**DIRECTIONS FOR THIS TASK:**
Each line below is to be written out in full, exactly as shown.

**RAW DATA:**
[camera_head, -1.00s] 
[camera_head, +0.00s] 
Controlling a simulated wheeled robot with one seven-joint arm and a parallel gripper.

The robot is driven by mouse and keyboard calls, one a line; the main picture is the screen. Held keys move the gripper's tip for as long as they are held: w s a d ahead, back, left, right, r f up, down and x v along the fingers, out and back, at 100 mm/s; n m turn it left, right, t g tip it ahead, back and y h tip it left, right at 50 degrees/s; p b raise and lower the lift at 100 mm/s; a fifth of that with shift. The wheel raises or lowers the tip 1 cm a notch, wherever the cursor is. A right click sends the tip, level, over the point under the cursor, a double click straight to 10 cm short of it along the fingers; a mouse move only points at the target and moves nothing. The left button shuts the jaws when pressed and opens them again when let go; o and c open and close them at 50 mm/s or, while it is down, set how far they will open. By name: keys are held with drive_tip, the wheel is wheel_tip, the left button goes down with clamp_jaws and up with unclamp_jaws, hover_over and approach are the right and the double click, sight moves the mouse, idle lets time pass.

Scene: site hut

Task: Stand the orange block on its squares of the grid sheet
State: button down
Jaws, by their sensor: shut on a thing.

**PROBLEM SOLUTION:**
[camera_head, -1.00s] 
[camera_head, +0.00s] 
Controlling a simulated wheeled robot with one seven-joint arm and a parallel gripper.

The robot is driven by mouse and keyboard calls, one a line; the main picture is the screen. Held keys move the gripper's tip for as long as they are held: w s a d ahead, back, left, right, r f up, down and x v along the fingers, out and back, at 100 mm/s; n m turn it left, right, t g tip it ahead, back and y h tip it left, right at 50 degrees/s; p b raise and lower the lift at 100 mm/s; a fifth of that with shift. The wheel raises or lowers the tip 1 cm a notch, wherever the cursor is. A right click sends the tip, level, over the point under the cursor, a double click straight to 10 cm short of it along the fingers; a mouse move only points at the target and moves nothing. The left button shuts the jaws when pressed and opens them again when let go; o and c open and close them at 50 mm/s or, while it is down, set how far they will open. By name: keys are held with drive_tip, the wheel is wheel_tip, the left button goes down with clamp_jaws and up with unclamp_jaws, hover_over and approach are the right and the double click, sight moves the mouse, idle lets time pass.

Scene: site hut

Task: Stand the orange block on its squares of the grid sheet
State: button down
Jaws, by their sensor: shut on a thing.

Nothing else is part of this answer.